Well that's precisely the mindset of C/C++. You have to think by yourself about everything that can go wrong with your code. And, man, lots of things can go wrong.
I find more modern languages so much less exhausting to use to write correct code.
I find more modern languages so much less exhausting to use to write correct code.
Modern languages do catch more programmer errors than C/C++, but the more general point is that there are "edge cases" (redirecting to a file isn't an edge case) that developers need to consider that aren't magically caught, and understanding the language you use well enough so as not to write those bugs is important.
The more experience I get as a dev the more I've come to understand that building the functionality required in a feature is actually a very small part of the job. The "happy path" where things go right is often trivial to code. The complexity and effort lies in making sure things don't break when the code is used in a way I didn't anticipate. Essentially experience means anticipating more ways things can go wrong. This article is a good example of that.
> Modern languages do catch more programmer errors than C/C++, but the more general point is that there are "edge cases" (redirecting to a file isn't an edge case) that developers need to consider that aren't magically caught, and understanding the language you use well enough so as not to write those bugs is important.
But GP’s point is that modern languages can surface those issues and edge cases, and try to behave somewhat sensibly, but even sometimes “magically” report the edge cases in question.
That’s one of the things which is very enjoyable (though sometimes frustrating) in Rust, the APIs were (mostly) designed such that you must acknowledge all possible errors somehow, either handling it or explicitly suppressing it.
Indeed. One of the things you notice when writing say, Advent of Code solutions in Rust is that you're writing unwrap() a lot e.g. something like
let geese = usize::from_str_radix(line.strip_prefix("and also ").unwrap().strip_suffix(" geese.").unwrap(), 10).unwrap();
All these functions, usize::from_str_radix, str::strip_prefix, str::strip_suffix are Options which could be None, and we need to decide what to do with that option, Option::unwrap() says I promise this is Some(thing) and I want that thing. If you're wrong and the Option was None, Rust will panic.

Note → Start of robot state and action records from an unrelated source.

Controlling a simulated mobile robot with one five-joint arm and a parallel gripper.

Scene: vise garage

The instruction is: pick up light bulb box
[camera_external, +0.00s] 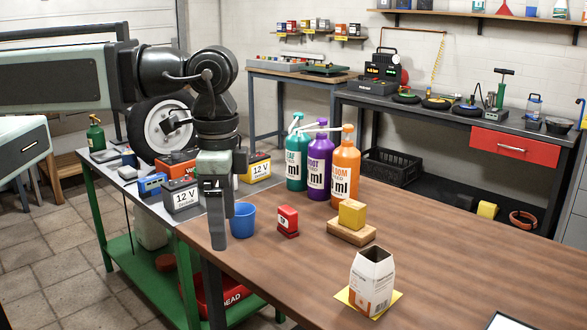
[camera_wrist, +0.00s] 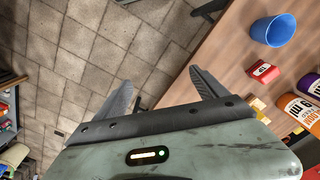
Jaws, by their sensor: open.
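An open-topped white and brown carton (camera_external: 371,282) with printed sides stands upright on a yellow sheet near the front of the wooden table. A small red box (camera_external: 287,221) with a white label stands farther left; it also shows in the wrist view (camera_wrist: 263,71). I cannot read either label well enough to tell which is the light bulb box. My gripper (camera_external: 222,226) is open, pointing down at the table's left edge, left of the blue cup and both boxes. In the wrist view, nothing is between its spread fingers (camera_wrist: 160,82) but floor; the carton is not visible there.
The blue cup (camera_external: 242,219) stands close to the right of my gripper. A yellow block on a wooden block (camera_external: 352,232) and tall pump bottles (camera_external: 318,172) stand behind. Batteries (camera_external: 181,196) crowd the left bench. The wooden table right of the carton is mostly clear.

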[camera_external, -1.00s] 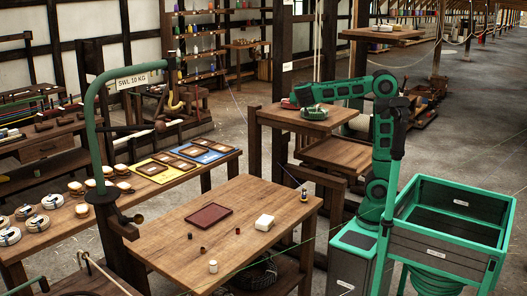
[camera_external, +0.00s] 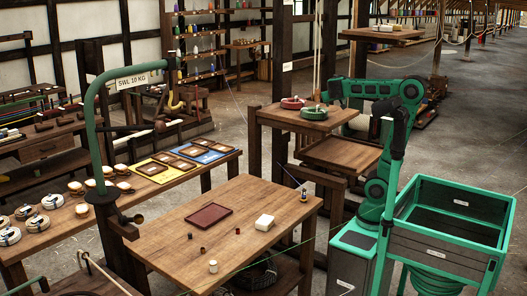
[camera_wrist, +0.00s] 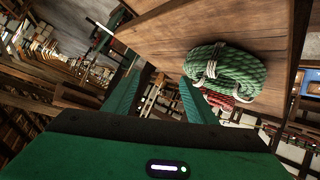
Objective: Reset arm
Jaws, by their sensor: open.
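My gripper (camera_external: 326,96) is raised above and behind the small wooden stand (camera_external: 280,119), its arm bent over from the right. In the wrist view my gripper (camera_wrist: 160,88) is open, its two green fingers apart with nothing between them. A green rope coil (camera_external: 313,113) with pale ties lies on the stand's top, and it also shows in the wrist view (camera_wrist: 230,72), beyond my right finger and apart from it. A red rope coil (camera_external: 292,103) lies just behind the green one; part of it shows in the wrist view (camera_wrist: 216,99).
A lower wooden shelf (camera_external: 342,154) sits beside the stand. A green-framed bin (camera_external: 455,215) stands at the right. Open floor lies behind my arm.

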Sure enough sometimes while rushing to solve an AoC problem you may get told your program panicked because you tried to unwrap None. Oops, I wrote "geese" above and thus didn't handle the scenario where it might say "goose" in the input when there was only one of them... need to handle that properly.
In a C program taking the same approach it's easy to skip that unwrap() step. After all we're sure it's fine... aren't we? And in the absence of any error reporting now all you know is AoC says the answer you got was wrong and you've got no idea what the problem is.
I just realized I never thought about why System.out.println doesn't declare an IOException. Turns out PrintStream silently catches the exception and turns it into an error flag no one ever checks. Undermining both the Ability to handle IO errors using exceptions and making it impossible to find out what happened over what I assume was the ability to call System.out.println without checking for errors. Right now I am just happy that my IO code generally writes to binary streams so I don't have to rush through my code base to check for that nasty surprise.
I am not sure either follows. But it depends how we even define "older languages", especially considering differences between python 3 and 2, are they the same age (based on the original python release) or are they treated for their respective release version?
Just taking some simple release dates [1] or wikipedia I found:
With the ambiguity around what "age" even means for the language here (e.g., counting the age of node.js or python) it is probably meaningless, but it seems well mixed independent of age.
Yes. First you learn to 'code stuff' and as your experience progresses in that language you merely learn more and more of the ways it can be wrong, and then you worry more, and have to overthink every little thing.
The hidden costs are enormous and to this day still not very well accounted for.
C/C++ basically do only exactly what you tell them and nothing more, which is why they're so much faster than other languages.
There's no garbage collection/reference counting/etc. going on in the background. Objects aren't going to be moved around unless you explicitly move them around (Enjoy your heap fragmentation!). In C, you don't even get exceptions.
Of course, this creates TONS of foot-guns. Buffer overflows, unchecked errors, memory leaks, etc. A modern language won't have these, except for memory leaks, but they're much less likely to happen in trivial to moderate complexity apps.
A modern language could automatically throw an exception if the string cannot be completely written to standard output.
But that has not necessarily helped. The program now has a surprising hidden behavior; it has a way of terminating with a failed status that is not immediately obvious.
If it is used in a script, that could bite someone.
In Unix, there is such an exception mechanism for disconnected pipes: the SIGPIPE error. That can be a nuisance and gets disabled in some programs.
You could have a way to explicitly flag that, instead C will assume that any accidentally silently discarded result can be optimized around with and kick of a landslide of changes that turns bugs ten times worse.
I find more modern languages so much less exhausting to use to write correct code.